Ces coutumes furent confirmées ; les évêques des trois capitales de l’empire romain, Rome, Alexandrie et Antioche, furent considérés comme les premiers évêques de l’Église, avec une juridiction dans un certain rayon déterminé. On leur adjoignit l’évêque de Jérusalem, à cause des souvenirs attachés à cette ville sainte, et ces quatre évêques reçurent le titre de patriarches.

Lorsque Constantin-le-Grand eut fait, de Byzance, Constantinople, l’évêque de cette ville fut décoré aussi du titre de patriarche, et placé au second rang, parce que Constantinople était devenue la seconde capitale de l’empire.

Il y eut, dès lors, cinq patriarches à la tête de l’épiscopat.

D’autres évêques, placés dans les villes capitales des diocèses de l’empire romain, reçurent également une autorité supérieure dans la circonscription diocésaine, avec les titres d’exarque ou de primat, selon le rang des villes où ils étaient évêques.

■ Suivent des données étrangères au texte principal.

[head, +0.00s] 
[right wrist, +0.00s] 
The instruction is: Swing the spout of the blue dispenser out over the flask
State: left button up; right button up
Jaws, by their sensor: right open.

Les diocèses de l’empire romain étaient partagés en provinces à la tête de chacune desquelles était une ville métropole. Les évêques de ces villes reçurent le titre de métropolitains.

Plusieurs villes ayant le titre de cités dépendaient de la métropole. Les évêques des cités furent les simples évêques.

Cette organisation est encore celle de l’Église orthodoxe actuelle.

En se groupant par métropoles, les évêques forment les conciles provinciaux. Les évêques de plusieurs provinces réunies en un État ou un patriarcat forment les conciles nationaux. Les évêques de tous les patriarcats réunis forment les conciles œcuméniques ou universels.

L’épiscopat n’agit ainsi qu’en commun ; chaque évêque concourt au gouvernement général de l’Église ; l’autorité est essentiellement conciliaire ou collective, et l’unité résulte de l’action commune et collective de l’épiscopat, qui est un.

Les droits des évêques sont les mêmes en ce qui découle de l’Ordre ou de la Consécration. Les prérogatives d’honneur et de juridiction, qui n’ont pas un caractère divin et qui viennent de l’Église, doivent être réglées par les canons qui leur servent de base. C’est ainsi que les prérogatives des patriarches, des exarques, des primats et des métropolitains ne peuvent avoir que l’étendue fixée par les conciles.

Les canons n’ayant accordé au patriarche de Rome aucune prérogative exceptionnelle supérieure à celles des autres patriarches, il s’ensuit qu’il n’a droit ni au titre de chef de l’Église qu’il s’attribue, ni à une primauté quelconque d’autorité. Encore moins peut-il réclamer, comme il le fait, ces prérogatives comme lui appartenant de droit divin. Selon les canons, il n’était que le premier des cinq patriarches. En se séparant de l’Église, il a perdu ses droits, et l’évêque de Constantinople, second patriarche, est devenu premier pasteur de la vraie Église.

Ce titre, purement honorifique, ne lui donne aucune juridiction sur les Églises indépendantes de son patriarcat. Chaque Église nationale se gouverne par ses évêques ; et, s’il s’élève une question qui intéresse l’Église entière, l’initiative de l’action commune appartient aux évêques qui ont un motif plus particulier d’appeler à leur aide, en faveur de la saine doctrine, le concours de leurs frères dans l’épiscopat.

Si un concile est assemblé, il est présidé de droit par les patriarches, selon leur ordre hiérarchique, ou, à leur défaut, par un ou plusieurs évêques, les plus élevés selon l’ordre établi par l’Église.

Si les décrets de cette assemblée sont acceptés par toute l’Église, ils revêtent par là même le caractère d’œcuménicité, et ces décrets deviennent lois générales. Si l’assemblée n’a qu’un caractère local, ses décrets ne font règle que pour les Églises qui y sont représentées.

C’est ainsi que, dans le gouvernement de l’Église orthodoxe, tout concourt à favoriser l’action commune de l’épiscopat ; à conserver le caractère conciliaire ou collectif de l’autorité ; à combattre l’action monarchique d’un seul évêque au détriment des droits communs de tous.

Le contraire existe dans l’Église romaine, où tout concourt à annuler l’action commune en faveur de la suprématie d’un seul évêque, monarque absolu, résumant en lui seul l’autorité de l’Église.